**DATASET CONTENT**

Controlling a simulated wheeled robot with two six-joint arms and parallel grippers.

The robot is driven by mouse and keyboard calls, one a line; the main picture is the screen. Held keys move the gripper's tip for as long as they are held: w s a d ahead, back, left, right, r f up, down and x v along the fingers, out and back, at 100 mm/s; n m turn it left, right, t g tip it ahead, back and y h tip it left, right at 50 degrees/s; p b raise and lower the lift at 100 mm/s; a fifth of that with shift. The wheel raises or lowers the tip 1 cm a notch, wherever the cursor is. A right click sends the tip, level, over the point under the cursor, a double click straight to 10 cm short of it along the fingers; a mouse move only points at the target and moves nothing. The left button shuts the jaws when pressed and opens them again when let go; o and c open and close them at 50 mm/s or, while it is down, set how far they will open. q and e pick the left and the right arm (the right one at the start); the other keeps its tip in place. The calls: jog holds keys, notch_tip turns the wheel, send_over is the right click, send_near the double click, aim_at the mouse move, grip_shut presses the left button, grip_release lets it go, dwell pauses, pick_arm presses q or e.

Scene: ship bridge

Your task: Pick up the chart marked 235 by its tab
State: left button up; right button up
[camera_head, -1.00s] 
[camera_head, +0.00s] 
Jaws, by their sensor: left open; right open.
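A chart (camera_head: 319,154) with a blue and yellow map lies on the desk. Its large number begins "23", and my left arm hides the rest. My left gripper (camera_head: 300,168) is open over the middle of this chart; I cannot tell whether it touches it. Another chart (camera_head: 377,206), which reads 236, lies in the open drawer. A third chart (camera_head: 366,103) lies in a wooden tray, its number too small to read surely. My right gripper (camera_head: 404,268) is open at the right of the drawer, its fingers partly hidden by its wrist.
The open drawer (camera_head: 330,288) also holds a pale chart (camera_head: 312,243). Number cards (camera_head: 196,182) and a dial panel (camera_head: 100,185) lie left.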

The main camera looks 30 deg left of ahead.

**SHORT EXERCISE**
Type out the material again exactly as presented.

**RESULT BELOW**
Controlling a simulated wheeled robot with two six-joint arms and parallel grippers.

The robot is driven by mouse and keyboard calls, one a line; the main picture is the screen. Held keys move the gripper's tip for as long as they are held: w s a d ahead, back, left, right, r f up, down and x v along the fingers, out and back, at 100 mm/s; n m turn it left, right, t g tip it ahead, back and y h tip it left, right at 50 degrees/s; p b raise and lower the lift at 100 mm/s; a fifth of that with shift. The wheel raises or lowers the tip 1 cm a notch, wherever the cursor is. A right click sends the tip, level, over the point under the cursor, a double click straight to 10 cm short of it along the fingers; a mouse move only points at the target and moves nothing. The left button shuts the jaws when pressed and opens them again when let go; o and c open and close them at 50 mm/s or, while it is down, set how far they will open. q and e pick the left and the right arm (the right one at the start); the other keeps its tip in place. The calls: jog holds keys, notch_tip turns the wheel, send_over is the right click, send_near the double click, aim_at the mouse move, grip_shut presses the left button, grip_release lets it go, dwell pauses, pick_arm presses q or e.

Scene: ship bridge

Your task: Pick up the chart marked 235 by its tab
State: left button up; right button up
[camera_head, -1.00s] 
[camera_head, +0.00s] 
Jaws, by their sensor: left open; right open.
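A chart (camera_head: 319,154) with a blue and yellow map lies on the desk. Its large number begins "23", and my left arm hides the rest. My left gripper (camera_head: 300,168) is open over the middle of this chart; I cannot tell whether it touches it. Another chart (camera_head: 377,206), which reads 236, lies in the open drawer. A third chart (camera_head: 366,103) lies in a wooden tray, its number too small to read surely. My right gripper (camera_head: 404,268) is open at the right of the drawer, its fingers partly hidden by its wrist.
The open drawer (camera_head: 330,288) also holds a pale chart (camera_head: 312,243). Number cards (camera_head: 196,182) and a dial panel (camera_head: 100,185) lie left.

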The main camera looks 30 deg left of ahead.

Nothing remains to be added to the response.